Le nègre est placé aux dernières bornes de la servitude ; l’Indien, aux limites extrêmes de la liberté. L’esclavage ne produit guère chez le premier des effets plus funestes que l’indépendance chez le second.

Le nègre a perdu jusqu’à la propriété de sa personne, et il ne saurait disposer de sa propre existence sans commettre une sorte de larcin.

Le sauvage est livré à lui-même dès qu’il peut agir. À peine s’il a connu l’autorité de la famille ; il n’a jamais plié sa volonté devant celle de ses semblables ; nul ne lui a appris à discerner une obéissance volontaire d’une honteuse sujétion, et il ignore jusqu’au nom de la loi. Pour lui, être libre, c’est échapper à presque tous les liens des sociétés. Il se complaît dans cette indépendance barbare, et il aimerait mieux périr que d’en sacrifier la moindre partie. La civilisation a peu de prise sur un pareil homme.
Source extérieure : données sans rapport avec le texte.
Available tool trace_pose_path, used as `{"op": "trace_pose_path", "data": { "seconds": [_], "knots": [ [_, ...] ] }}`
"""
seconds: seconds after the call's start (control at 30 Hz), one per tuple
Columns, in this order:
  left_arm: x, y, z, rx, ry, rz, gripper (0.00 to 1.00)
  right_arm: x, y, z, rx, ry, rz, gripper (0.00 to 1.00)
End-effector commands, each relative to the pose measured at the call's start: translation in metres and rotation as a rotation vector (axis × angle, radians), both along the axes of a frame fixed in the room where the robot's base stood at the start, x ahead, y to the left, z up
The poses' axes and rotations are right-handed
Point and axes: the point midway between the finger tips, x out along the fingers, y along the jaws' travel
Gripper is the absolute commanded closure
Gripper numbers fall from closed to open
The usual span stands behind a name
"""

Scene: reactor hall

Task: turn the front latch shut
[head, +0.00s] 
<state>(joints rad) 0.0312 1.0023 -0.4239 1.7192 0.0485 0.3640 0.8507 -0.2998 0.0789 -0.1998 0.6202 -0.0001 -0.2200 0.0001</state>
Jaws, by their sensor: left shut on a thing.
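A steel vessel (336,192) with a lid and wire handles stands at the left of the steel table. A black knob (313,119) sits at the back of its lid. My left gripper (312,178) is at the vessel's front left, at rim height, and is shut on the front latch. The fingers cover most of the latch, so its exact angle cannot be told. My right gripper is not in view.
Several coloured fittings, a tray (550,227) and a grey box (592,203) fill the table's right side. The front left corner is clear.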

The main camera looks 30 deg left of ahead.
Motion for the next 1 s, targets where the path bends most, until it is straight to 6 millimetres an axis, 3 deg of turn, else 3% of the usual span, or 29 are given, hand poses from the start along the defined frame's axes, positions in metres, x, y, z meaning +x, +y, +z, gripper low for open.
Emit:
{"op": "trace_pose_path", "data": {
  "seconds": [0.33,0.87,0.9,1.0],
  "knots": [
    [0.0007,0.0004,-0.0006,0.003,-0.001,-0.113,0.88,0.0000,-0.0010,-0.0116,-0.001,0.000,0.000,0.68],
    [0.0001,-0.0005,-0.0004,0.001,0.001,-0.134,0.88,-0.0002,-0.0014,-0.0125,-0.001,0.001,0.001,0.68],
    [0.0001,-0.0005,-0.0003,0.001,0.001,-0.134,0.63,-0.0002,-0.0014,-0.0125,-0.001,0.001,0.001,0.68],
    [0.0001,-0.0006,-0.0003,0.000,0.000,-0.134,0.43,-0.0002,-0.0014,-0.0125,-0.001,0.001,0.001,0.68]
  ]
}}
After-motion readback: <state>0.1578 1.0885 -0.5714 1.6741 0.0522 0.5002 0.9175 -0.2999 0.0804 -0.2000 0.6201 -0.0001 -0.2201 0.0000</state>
Le nègre fait mille efforts inutiles pour s’introduire dans une société qui le repousse ; il se plie aux goûts de ses oppresseurs, adopte leurs opinions, et aspire, en les imitant, à se confondre avec eux. On lui a dit dès sa naissance que sa race est naturellement inférieure à celle des blancs, et il n’est pas éloigné de le croire, il a donc honte de lui-même. Dans chacun de ses traits il découvre une trace d’esclavage, et, s’il le pouvait, il consentirait avec joie à se répudier tout entier.